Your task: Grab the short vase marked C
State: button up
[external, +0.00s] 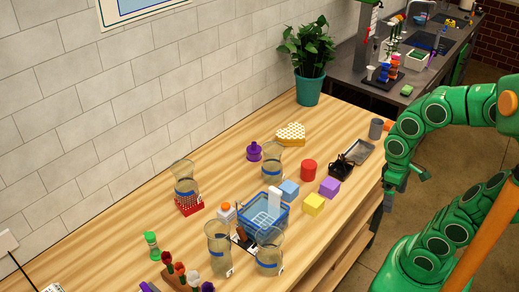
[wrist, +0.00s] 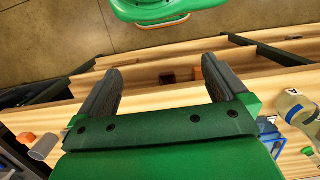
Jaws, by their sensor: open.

━━━━━━━━

Quote verbatim the final run of lines in the material above, from the line that contains "State: button up" through the very last line, excluding any pictures.

**CORRECT RESPONSE:**
State: button up
[external, +0.00s] 
[wrist, +0.00s] 
Jaws, by their sensor: open.

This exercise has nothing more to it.